### Set task
Only the lines from the one containing "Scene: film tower" through the one containing "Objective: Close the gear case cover" are to be copied, exactly and with both ends kept.

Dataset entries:
##########

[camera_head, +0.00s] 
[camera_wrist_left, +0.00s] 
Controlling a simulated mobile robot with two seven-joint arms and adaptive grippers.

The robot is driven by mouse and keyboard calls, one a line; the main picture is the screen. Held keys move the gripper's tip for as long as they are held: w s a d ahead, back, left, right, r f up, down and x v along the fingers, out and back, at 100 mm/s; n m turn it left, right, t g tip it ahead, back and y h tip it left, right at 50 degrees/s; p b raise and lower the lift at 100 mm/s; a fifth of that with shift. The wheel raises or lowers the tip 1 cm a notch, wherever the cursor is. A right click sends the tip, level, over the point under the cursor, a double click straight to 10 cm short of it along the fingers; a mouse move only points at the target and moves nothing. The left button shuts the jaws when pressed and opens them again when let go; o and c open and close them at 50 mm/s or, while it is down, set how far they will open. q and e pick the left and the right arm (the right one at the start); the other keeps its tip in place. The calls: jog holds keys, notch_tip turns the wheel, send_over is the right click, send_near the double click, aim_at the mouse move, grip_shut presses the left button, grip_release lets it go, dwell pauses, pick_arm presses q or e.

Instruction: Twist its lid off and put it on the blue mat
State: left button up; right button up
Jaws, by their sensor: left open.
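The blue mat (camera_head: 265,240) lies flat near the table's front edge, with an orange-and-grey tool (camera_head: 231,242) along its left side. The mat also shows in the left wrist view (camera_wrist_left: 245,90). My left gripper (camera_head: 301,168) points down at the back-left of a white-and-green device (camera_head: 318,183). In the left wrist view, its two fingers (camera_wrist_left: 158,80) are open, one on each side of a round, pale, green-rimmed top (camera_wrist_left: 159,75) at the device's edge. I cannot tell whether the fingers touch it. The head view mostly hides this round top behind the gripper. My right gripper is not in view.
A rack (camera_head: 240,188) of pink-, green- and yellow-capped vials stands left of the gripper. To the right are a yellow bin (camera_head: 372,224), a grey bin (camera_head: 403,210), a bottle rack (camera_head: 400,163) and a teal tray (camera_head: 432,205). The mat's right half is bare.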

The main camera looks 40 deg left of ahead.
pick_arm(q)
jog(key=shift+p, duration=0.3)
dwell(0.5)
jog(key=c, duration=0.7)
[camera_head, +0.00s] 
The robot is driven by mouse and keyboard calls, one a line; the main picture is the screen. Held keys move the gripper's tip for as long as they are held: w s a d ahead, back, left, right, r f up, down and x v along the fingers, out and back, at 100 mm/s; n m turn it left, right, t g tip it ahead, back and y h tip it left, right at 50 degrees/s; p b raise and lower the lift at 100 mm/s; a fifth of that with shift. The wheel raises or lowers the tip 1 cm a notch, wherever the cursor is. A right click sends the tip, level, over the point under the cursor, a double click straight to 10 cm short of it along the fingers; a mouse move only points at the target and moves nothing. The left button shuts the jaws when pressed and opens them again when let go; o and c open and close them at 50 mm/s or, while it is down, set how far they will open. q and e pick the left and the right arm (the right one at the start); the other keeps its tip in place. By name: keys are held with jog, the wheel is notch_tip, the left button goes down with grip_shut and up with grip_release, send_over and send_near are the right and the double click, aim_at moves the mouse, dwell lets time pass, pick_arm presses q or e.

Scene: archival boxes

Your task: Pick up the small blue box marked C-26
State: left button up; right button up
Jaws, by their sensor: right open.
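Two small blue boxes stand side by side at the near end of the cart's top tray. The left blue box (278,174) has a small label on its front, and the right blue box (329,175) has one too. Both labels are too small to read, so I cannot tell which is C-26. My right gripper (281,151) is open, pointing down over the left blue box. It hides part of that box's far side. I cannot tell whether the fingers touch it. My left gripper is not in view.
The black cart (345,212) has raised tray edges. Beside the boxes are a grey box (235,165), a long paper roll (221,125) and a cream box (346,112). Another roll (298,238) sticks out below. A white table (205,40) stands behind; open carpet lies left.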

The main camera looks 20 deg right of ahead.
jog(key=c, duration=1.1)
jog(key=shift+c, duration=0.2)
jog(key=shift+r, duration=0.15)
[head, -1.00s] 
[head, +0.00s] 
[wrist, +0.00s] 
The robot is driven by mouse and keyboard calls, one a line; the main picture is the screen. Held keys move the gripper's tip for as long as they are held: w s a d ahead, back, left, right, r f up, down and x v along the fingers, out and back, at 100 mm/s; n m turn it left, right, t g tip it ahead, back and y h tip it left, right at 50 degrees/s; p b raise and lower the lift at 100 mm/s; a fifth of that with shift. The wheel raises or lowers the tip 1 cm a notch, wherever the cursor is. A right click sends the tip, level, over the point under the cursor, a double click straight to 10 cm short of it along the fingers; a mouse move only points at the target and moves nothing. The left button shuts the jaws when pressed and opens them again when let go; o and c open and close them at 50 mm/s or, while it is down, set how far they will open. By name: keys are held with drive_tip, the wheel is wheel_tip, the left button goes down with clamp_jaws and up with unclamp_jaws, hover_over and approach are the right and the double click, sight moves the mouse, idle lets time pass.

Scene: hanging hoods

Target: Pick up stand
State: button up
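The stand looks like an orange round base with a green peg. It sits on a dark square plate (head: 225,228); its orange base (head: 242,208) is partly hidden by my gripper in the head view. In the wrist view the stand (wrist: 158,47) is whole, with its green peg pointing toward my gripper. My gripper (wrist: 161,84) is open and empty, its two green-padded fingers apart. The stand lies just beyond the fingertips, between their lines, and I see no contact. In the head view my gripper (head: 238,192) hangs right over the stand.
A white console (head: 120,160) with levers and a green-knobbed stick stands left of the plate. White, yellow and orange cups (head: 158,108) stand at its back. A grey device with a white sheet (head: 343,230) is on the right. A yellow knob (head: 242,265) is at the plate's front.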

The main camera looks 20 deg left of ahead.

##########

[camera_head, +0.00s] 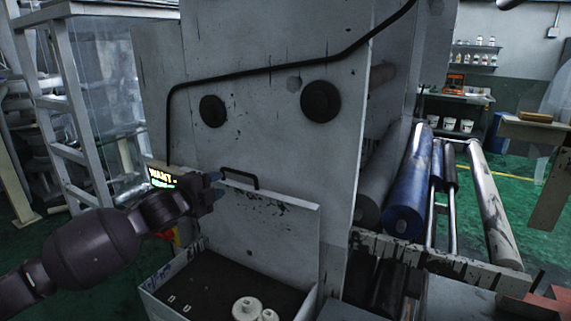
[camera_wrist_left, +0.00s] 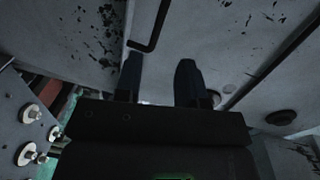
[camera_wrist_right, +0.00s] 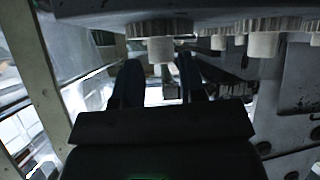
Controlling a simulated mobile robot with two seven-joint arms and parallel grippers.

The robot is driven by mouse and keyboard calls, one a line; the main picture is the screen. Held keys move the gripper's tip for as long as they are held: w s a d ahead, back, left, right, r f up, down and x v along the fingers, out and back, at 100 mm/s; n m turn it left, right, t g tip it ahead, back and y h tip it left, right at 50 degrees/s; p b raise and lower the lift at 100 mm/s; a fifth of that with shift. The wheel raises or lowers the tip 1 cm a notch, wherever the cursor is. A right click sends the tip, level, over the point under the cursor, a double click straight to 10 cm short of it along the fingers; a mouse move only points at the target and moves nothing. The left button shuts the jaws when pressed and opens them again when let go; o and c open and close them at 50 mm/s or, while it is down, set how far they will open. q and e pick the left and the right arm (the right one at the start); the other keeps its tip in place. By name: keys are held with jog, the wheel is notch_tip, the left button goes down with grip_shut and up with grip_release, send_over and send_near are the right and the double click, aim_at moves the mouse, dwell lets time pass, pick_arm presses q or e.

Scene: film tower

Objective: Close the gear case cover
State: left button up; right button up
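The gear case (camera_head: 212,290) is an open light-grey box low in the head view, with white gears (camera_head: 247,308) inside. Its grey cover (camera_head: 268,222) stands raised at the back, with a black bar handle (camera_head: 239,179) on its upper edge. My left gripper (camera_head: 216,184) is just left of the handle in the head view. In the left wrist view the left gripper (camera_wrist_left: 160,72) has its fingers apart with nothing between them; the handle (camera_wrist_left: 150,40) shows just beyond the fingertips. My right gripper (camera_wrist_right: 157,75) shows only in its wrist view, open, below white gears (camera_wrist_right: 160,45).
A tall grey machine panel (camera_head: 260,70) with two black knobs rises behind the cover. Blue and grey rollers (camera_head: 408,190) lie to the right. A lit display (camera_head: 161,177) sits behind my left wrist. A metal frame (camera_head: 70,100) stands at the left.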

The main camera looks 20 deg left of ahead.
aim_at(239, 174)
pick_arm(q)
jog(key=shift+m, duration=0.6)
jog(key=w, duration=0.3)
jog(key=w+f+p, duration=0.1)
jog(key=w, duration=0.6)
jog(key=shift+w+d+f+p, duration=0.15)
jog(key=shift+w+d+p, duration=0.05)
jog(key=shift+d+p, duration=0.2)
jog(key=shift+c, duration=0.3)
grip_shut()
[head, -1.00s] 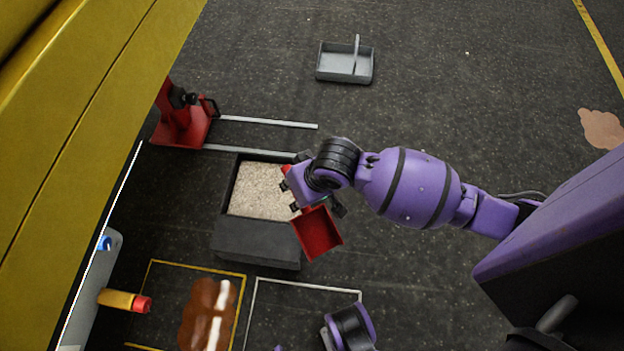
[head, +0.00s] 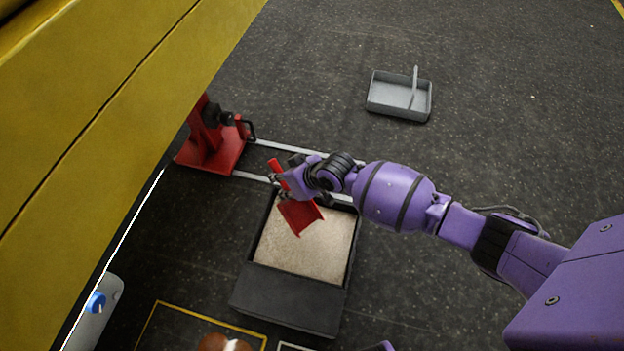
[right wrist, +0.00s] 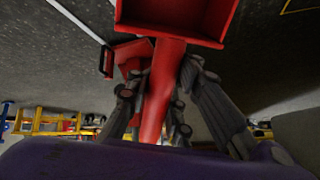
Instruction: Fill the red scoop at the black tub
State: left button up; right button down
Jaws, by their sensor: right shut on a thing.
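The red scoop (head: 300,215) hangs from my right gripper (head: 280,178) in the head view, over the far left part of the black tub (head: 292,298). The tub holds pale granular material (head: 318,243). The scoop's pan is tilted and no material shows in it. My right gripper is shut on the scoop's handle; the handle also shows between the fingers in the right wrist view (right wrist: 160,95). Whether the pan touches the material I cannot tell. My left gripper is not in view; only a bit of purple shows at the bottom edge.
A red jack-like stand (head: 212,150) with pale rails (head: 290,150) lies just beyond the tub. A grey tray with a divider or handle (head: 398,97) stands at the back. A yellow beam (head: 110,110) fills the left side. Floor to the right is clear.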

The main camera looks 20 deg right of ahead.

##########

### Finished task
Scene: film tower

Objective: Close the gear case cover

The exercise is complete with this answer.